Tuesday, December 30, 2008

Inflation Tsunami

The undersea earthquake may well be occuring but the wave is still very far from shore and no more than a bump in a far away ocean...but it is coming.

It is an unavoidable cliche that governments' solutions are inevitably worse that the original problems that they seek to fix. The link to the above article from John Kemp is another warning of the severely inflation consequences of current government monetary policy. This is a phenomenon not just confined to the US, but ultimately the US is the epicentre of current world economic events along with their co-dependant partner China.

If the US can manage inflation in the low teens for half a decade they may pull this off. This is dependant on whether the US dollar holds up or drops to 20% to 40% of its current value. More likely we will see a low US dollar, high inflation and high interest rates within 2-4 years.

but for now ..... Merry Christmas and a Happy New Year to all.

Wednesday, December 10, 2008

The Weimar Theory


This is an article I really enjoyed reading and I recommend you go to the above link.


"In the last ten weeks total Federal Reserve Credit increased by $1290bn. This is an increase of 151% over the same period a year ago, and an annualised rise since Sept 10th of 755%! This degree of expansion in “base” money is without precedent in the Fed’s history."


I share the authors view as the inflationary nature of current US Federal Reserve actions. However when he states that this is not the Great Depression (version 2) he is only partially correct. It is a multi-generational economic disaster precipitated by the same cultural and generational factors as the one that started in 1929. Its underlying characteristics of rapid monetary expansion, contained price inflation (for different reasons), and asset price bubbles are also shared.

A controlled increase in inflation will have very positive effect in reducing consumer indebtedness, as opposed to allowing deflation to persist which would be catastrophic. So we find ourselves in a balancing game where modest inflation will facilitate a de facto default on debt. I very much doubt we will see hyperinflation Weimar Republic style but high inflation levels, as in the high teens - and accompanying interest rates are very likely. While this would assist with mitigating consumer debt burden, it could also result in a rapid decline in real incomes as increases in consumer prices outstrip increases in wages.

Friday, December 05, 2008

Recession to Depression

Peter Schiff seems to have reached a degree of cult status with the circulation of the "Peter Schiff Was Right" video on YouTube. In fact, Peter was more precient that even that video shows. I recall an interview he gave in 2002 warning of the upcoming financial implosion. There are also some critics (jealous ones I assume) claiming that because Peter didn't pick exactly when the world economy would implode that somehow he was wrong. It is a laughable notion indeed, driven by the same get-rich-quick day-trader mentality which has proven the scourge of this generation.

Just as the irresponsible monetary expansion of the early part of this decade would ultimately lead to our current financial disaster, so to will the attempted remedies and bailouts that the US is currently in the midst of, turn a severe recession, into a US and global depression.
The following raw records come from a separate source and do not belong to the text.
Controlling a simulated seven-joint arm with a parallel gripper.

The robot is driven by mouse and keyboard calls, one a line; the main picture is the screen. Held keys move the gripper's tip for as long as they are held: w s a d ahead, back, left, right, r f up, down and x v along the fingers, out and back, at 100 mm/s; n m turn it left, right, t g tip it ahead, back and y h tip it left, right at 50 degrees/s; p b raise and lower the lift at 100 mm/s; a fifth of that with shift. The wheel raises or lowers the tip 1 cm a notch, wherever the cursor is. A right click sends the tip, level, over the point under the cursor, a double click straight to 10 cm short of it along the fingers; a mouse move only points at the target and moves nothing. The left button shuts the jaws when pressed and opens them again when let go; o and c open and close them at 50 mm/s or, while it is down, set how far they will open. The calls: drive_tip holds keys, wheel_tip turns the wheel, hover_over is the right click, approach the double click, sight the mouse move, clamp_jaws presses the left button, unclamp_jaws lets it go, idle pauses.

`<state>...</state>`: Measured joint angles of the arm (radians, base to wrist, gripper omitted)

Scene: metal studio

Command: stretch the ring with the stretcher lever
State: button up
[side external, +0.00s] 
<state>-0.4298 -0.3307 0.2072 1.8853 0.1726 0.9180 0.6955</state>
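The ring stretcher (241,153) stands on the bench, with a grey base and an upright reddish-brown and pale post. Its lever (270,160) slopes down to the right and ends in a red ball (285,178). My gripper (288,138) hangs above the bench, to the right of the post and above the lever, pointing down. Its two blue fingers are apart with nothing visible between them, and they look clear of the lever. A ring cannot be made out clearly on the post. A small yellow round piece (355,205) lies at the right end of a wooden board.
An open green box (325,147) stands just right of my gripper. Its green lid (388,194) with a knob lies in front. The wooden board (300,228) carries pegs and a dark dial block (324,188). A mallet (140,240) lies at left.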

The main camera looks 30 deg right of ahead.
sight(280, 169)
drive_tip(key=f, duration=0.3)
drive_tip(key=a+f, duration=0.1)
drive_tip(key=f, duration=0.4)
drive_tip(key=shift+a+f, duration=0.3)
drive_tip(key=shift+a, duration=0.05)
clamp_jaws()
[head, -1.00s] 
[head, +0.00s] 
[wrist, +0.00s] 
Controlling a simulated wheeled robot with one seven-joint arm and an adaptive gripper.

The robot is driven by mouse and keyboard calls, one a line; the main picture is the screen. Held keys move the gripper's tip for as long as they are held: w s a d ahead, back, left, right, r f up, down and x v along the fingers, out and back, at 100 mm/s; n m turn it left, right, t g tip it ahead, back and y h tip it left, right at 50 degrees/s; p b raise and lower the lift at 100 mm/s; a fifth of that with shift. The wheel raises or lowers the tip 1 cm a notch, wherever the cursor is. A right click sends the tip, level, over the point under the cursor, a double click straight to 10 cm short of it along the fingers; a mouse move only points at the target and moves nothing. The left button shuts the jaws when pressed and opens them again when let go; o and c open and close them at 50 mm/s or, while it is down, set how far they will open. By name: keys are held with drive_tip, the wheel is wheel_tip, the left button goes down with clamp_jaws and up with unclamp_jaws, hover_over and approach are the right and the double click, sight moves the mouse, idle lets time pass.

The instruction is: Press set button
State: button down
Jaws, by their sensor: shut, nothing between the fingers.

I suspect it will be more intense in the US but certainly not confined to its shores. Let me quote a comment from the above linked article:

"... it's not just U.S. stocks and real estate that are going to lose value, but U.S. bonds. This is the last bubble yet to burst. I think we're going to see a collapse of the bond market sometime during Obama's first term, and interest rates are going to spiral out of control, and the dollar is going to just be destroyed."

Read again.....interest rates are going to spiral out of control. A US dollar collapse followed by global currency instability and sharply higher interest rates will make 2008 look like party compared to 2010/11. Unfortunately we are just at the beginning of the downward slope of a multi-generational economic downturn of broadly equivalent length and intensity to the Great Depression.

So if you are out telling people how this Recession will become a Depression ask how the economy would look if overnight everyones' mortage interest rate doubled.